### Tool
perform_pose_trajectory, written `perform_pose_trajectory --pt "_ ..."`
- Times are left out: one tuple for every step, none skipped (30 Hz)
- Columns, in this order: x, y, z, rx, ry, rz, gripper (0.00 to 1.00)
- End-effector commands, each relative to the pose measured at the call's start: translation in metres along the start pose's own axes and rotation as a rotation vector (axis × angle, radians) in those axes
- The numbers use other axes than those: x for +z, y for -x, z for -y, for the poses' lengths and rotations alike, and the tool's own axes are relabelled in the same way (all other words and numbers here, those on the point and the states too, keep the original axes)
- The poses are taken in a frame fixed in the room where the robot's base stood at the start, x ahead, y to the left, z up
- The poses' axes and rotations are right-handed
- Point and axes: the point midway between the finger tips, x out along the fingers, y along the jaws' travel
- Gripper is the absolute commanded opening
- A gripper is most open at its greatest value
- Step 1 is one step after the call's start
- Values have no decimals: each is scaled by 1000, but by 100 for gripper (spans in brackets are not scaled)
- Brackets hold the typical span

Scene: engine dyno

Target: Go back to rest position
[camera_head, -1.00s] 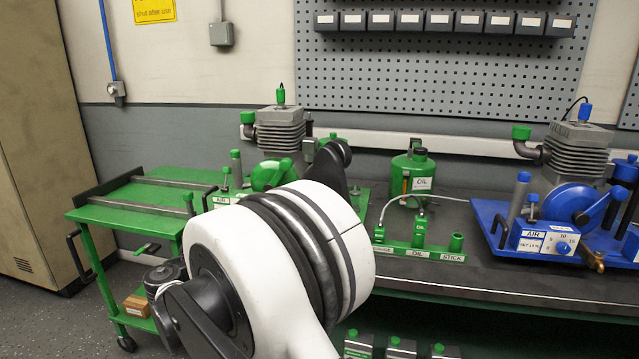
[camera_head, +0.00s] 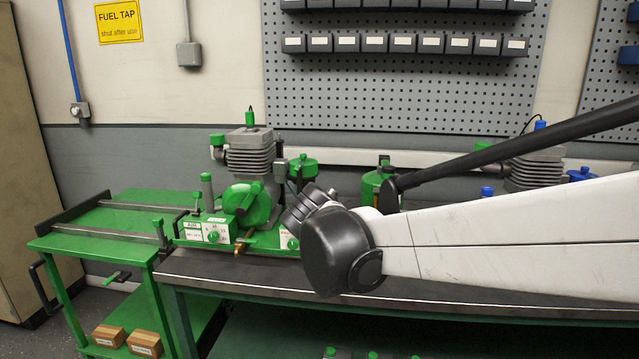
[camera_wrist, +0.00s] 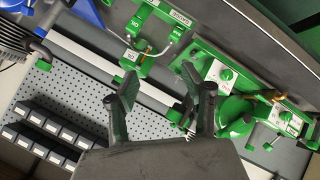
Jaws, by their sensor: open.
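My gripper (camera_wrist: 160,95) shows in the wrist view with its two dark fingers apart and nothing between them. Beyond the fingers lie the green engine rig (camera_wrist: 235,105) and the green oil holder (camera_wrist: 150,25). In the head view my white arm reaches in from the right across the bench. My gripper's fingers cannot be made out there. The green engine rig (camera_head: 250,190) stands at the left end of the bench, just left of my arm's dark joint.
The bench (camera_head: 215,272) runs across the head view. A green cart (camera_head: 110,220) stands at its left, with wooden blocks (camera_head: 145,342) on its lower shelf. A pegboard (camera_head: 400,90) with several bins hangs behind. A blue engine rig (camera_head: 535,170) is partly hidden by my arm.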

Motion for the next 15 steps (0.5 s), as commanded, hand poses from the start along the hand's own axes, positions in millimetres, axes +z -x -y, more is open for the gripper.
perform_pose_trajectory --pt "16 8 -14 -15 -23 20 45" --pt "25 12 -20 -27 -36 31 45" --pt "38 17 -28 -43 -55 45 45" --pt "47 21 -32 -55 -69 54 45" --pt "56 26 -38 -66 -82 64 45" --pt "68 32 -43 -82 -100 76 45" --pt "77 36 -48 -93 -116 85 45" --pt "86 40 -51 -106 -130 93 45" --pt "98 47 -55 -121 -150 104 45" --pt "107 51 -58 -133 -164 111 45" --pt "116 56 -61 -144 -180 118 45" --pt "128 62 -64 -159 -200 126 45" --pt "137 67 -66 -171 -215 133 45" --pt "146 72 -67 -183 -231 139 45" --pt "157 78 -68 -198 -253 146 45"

******************************

EXERCISE DETAILS ▸ Identify and copy lines that hold the string "those".

ANSWER IN FULL ▸
- End-effector commands, each relative to the pose measured at the call's start: translation in metres along the start pose's own axes and rotation as a rotation vector (axis × angle, radians) in those axes
- The numbers use other axes than those: x for +z, y for -x, z for -y, for the poses' lengths and rotations alike, and the tool's own axes are relabelled in the same way (all other words and numbers here, those on the point and the states too, keep the original axes)

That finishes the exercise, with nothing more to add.